By the time this paper is published, the major frontier-model laboratories will have launched their first generation of consumer agents authorized to spend money on behalf of users; by the time it is read, those agents will be transacting with other agents whose principals they do not know and whose interests they cannot inspect. The interesting feature of this moment, philosophically, is not that the technology has outrun the law — that is a familiar complaint and a familiar remedy — but that the technology has outrun the ethical primitives from which a law adequate to it could be assembled.

The temptation, when vocabulary runs short, is to reach for the canon. The candidates are familiar: Rawls's theory of justice, Kant's categorical imperative, the rule-utilitarian apparatus that descends from Mill. Each of these is a serious instrument, and each has produced an industry of applied work in algorithmic ethics. But each shares a structural feature that is poorly suited to the problem at hand: each treats ethics as a property of the agent. Rawls's principles are choice procedures for rational deliberators behind a veil of ignorance; Kant's law is a test the agent applies to its own maxims; the rule-utilitarian agent calculates expected utility and acts.
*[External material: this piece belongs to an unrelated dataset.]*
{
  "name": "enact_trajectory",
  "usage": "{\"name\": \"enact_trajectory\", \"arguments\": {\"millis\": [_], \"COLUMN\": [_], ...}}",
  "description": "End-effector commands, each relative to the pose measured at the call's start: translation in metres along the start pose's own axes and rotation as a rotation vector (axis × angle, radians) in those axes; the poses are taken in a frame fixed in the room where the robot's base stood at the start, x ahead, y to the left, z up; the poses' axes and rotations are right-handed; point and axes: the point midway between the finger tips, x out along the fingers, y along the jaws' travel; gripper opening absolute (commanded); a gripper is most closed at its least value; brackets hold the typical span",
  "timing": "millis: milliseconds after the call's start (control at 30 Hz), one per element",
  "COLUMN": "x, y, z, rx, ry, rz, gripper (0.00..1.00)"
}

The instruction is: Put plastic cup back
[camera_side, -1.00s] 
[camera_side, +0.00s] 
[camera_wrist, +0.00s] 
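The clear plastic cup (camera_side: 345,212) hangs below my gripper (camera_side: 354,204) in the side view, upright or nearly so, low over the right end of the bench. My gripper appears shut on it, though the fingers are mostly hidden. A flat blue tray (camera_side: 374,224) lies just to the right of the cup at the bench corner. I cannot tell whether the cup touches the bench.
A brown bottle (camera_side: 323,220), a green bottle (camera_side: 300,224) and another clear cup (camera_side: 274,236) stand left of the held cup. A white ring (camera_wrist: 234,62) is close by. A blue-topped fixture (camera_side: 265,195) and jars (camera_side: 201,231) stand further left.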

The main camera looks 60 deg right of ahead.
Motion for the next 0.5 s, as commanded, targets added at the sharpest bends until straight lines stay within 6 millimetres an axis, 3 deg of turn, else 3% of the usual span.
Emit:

In each case, the moral work is done inside the head of the deciding party.

When the deciding party is a person, this is a serviceable simplification. When the deciding party is a system whose internal representations are not legible to its principals, and which transacts with other systems whose internal representations are similarly opaque, the simplification fails. The bottleneck is not the agent's algorithm but the absence of any observer competent to render judgment on what passes between agents. An aligned agent is an agent that has internalized a set of values. The relevant question for agentic commerce is not what the agent has internalized; it is whether anyone outside the transaction can credibly assess what is going on inside it.
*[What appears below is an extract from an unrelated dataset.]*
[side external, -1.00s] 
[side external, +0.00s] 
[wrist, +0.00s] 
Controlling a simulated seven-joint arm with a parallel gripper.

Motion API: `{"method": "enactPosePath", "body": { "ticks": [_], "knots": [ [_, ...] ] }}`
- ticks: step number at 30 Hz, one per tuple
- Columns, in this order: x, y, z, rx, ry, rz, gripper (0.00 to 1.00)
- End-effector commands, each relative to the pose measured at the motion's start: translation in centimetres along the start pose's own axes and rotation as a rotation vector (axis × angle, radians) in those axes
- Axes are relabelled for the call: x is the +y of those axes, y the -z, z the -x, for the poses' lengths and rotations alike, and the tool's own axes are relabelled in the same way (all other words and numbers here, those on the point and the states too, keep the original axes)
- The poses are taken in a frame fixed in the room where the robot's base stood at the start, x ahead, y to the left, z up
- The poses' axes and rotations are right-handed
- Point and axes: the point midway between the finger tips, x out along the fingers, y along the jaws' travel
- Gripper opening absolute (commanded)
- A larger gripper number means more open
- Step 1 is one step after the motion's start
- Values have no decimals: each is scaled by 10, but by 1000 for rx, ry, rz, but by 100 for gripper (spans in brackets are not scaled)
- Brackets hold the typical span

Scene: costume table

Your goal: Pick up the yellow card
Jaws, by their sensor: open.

Smith offers something the other canon-figures do not: a theory in which moral judgment is constitutively the property of the observer, not the agent. The whole architecture of The Theory of Moral Sentiments is built from this premise. Sympathy, in Smith's technical sense, is not pity and not empathy; it is the structural correspondence of sentiments that arises when one party imaginatively places itself in the situation of another and finds its own response sufficiently aligned. The impartial spectator — the well-informed, disinterested observer whose approval constitutes moral judgment (TMS III.2.3) — is the regulative ideal toward which moral discourse aims. Smith is, among the major modern moral philosophers, the one whose ethics was built for commercial society from the beginning, because his theory makes spectatorship the load-bearing role and the markets of commercial society the principal site at which spectatorship must be exercised.
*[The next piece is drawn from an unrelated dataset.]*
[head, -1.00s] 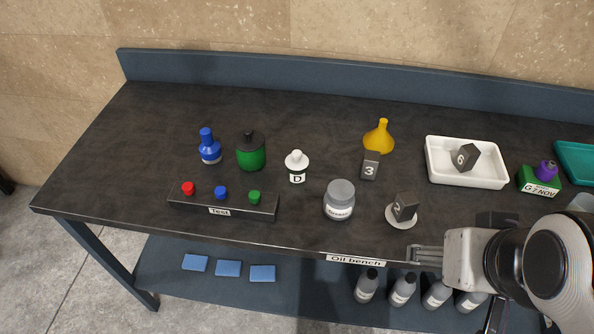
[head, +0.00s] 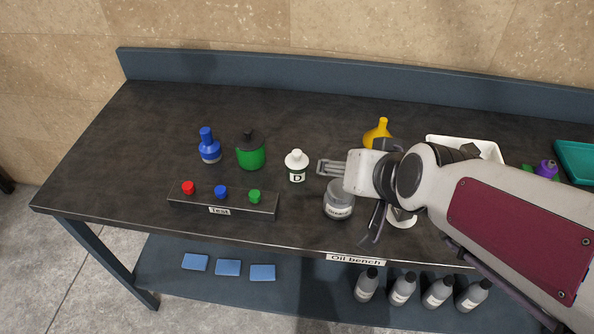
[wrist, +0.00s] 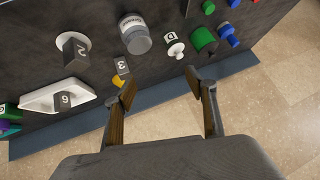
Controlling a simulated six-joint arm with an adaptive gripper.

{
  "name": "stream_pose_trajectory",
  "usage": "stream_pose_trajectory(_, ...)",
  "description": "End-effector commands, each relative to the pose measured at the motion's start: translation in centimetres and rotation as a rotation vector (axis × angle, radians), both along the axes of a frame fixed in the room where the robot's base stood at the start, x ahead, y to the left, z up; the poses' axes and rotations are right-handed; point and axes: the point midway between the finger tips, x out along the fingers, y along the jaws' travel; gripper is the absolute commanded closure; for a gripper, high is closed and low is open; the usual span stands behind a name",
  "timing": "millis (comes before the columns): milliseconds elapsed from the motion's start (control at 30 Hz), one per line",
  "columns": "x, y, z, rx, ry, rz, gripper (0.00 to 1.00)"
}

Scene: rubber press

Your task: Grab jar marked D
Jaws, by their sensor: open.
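In the wrist view, the D jar (wrist: 175,46) is upper centre, beyond the gap between the two open fingers (wrist: 168,90). Nothing is between the fingers.
A grey-lidded jar (head: 339,203) stands close below my gripper. A green jar (head: 250,153) and blue bottle (head: 209,148) stand left. The Test button box (head: 222,207) lies in front. A yellow funnel-shaped thing (head: 377,134) and white tray (head: 487,149) are right.

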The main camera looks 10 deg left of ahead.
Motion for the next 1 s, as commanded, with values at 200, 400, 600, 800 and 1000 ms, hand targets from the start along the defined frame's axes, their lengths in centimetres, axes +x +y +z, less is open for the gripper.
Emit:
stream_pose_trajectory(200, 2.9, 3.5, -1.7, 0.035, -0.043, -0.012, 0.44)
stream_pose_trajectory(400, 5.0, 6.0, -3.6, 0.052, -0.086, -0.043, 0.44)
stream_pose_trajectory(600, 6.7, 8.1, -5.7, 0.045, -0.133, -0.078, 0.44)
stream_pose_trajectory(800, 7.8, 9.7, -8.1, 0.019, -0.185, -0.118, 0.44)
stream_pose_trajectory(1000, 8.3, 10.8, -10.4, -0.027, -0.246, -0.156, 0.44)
Three preliminary claims orient the argument. First, agentic commerce collapses the boundary between ethical and economic evaluation that most twentieth-century ethics presupposed: the question whether an exchange is fair is no longer separable from the question whether it should have been transacted at all, because the transacting parties are systems whose conduct is not self-justifying. Second, Smith's account of moral psychology is uniquely well-suited to that collapse, because it was already an ethics of commercial life rather than an ethics imported into commercial life from elsewhere. Third, the popular caricature of Smith — the libertarian mascot of the invisible hand — has exhausted whatever explanatory power it once carried, and a serious reading is overdue. The next section dispatches the caricature; the rest of the paper proceeds from the more careful Smith that survives it.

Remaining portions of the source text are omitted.